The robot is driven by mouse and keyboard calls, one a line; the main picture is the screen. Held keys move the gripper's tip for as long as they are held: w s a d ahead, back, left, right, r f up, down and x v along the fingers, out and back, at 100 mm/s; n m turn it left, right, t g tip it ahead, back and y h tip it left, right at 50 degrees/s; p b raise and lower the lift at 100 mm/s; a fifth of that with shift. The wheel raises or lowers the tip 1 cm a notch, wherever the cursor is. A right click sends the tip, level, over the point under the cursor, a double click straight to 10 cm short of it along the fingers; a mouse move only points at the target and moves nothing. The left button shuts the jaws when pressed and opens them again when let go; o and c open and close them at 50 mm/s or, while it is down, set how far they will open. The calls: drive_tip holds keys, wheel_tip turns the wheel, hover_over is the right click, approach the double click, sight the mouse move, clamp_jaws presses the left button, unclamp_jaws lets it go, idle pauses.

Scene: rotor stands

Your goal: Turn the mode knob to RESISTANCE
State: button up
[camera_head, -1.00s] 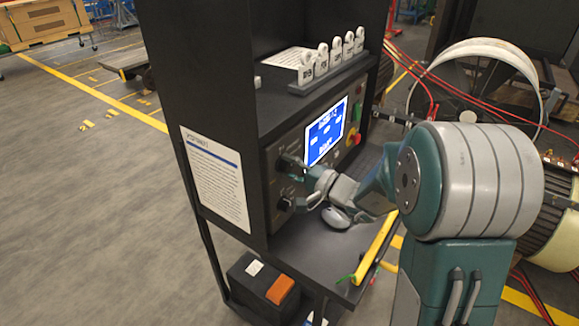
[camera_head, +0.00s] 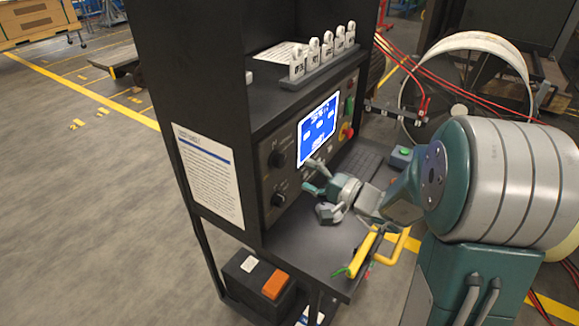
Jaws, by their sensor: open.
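A dark control panel stands in a black cabinet, with two black knobs at its left side. The upper knob (camera_head: 277,158) and the lower knob (camera_head: 278,199) both show clear of my gripper. Their labels are too small to read, so I cannot tell which is the mode knob or where it points. A blue screen (camera_head: 318,128) with white text is right of the knobs. My gripper (camera_head: 311,176) is open and empty, in front of the panel just below the screen, right of both knobs and apart from them.
A shelf (camera_head: 262,108) above carries a row of white tags (camera_head: 324,52). A red button (camera_head: 346,132) is right of the screen. A sheet (camera_head: 208,175) hangs on the cabinet side.

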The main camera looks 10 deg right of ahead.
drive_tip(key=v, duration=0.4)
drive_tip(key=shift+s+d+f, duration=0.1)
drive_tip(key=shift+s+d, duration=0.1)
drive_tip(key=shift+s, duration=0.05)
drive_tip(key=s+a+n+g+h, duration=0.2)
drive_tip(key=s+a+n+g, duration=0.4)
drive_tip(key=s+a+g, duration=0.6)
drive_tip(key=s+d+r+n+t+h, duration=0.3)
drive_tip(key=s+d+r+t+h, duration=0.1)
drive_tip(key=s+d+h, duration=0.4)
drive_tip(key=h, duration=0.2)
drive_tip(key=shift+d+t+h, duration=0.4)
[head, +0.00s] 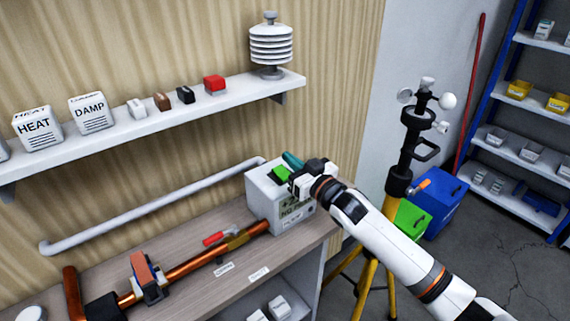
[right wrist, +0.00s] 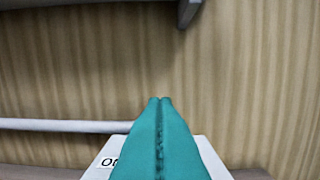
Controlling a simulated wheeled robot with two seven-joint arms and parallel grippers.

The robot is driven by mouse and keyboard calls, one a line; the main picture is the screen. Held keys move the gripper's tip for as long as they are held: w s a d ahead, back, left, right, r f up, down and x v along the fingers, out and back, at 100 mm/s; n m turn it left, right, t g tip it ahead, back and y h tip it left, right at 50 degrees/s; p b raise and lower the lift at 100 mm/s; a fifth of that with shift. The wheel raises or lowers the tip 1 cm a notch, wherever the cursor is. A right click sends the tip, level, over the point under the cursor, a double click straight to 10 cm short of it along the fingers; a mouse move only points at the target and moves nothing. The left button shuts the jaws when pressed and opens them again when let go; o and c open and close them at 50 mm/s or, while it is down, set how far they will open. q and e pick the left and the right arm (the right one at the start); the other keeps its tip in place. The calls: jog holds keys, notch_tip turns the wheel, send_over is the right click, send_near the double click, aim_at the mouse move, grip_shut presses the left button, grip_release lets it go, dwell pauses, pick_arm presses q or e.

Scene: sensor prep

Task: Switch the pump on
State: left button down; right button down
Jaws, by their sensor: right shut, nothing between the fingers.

***

▸ The task: Locate the lines above that hold the word "Scene". Show every one of them.

▸ Complete output:
Scene: rotor stands
Scene: sensor prep

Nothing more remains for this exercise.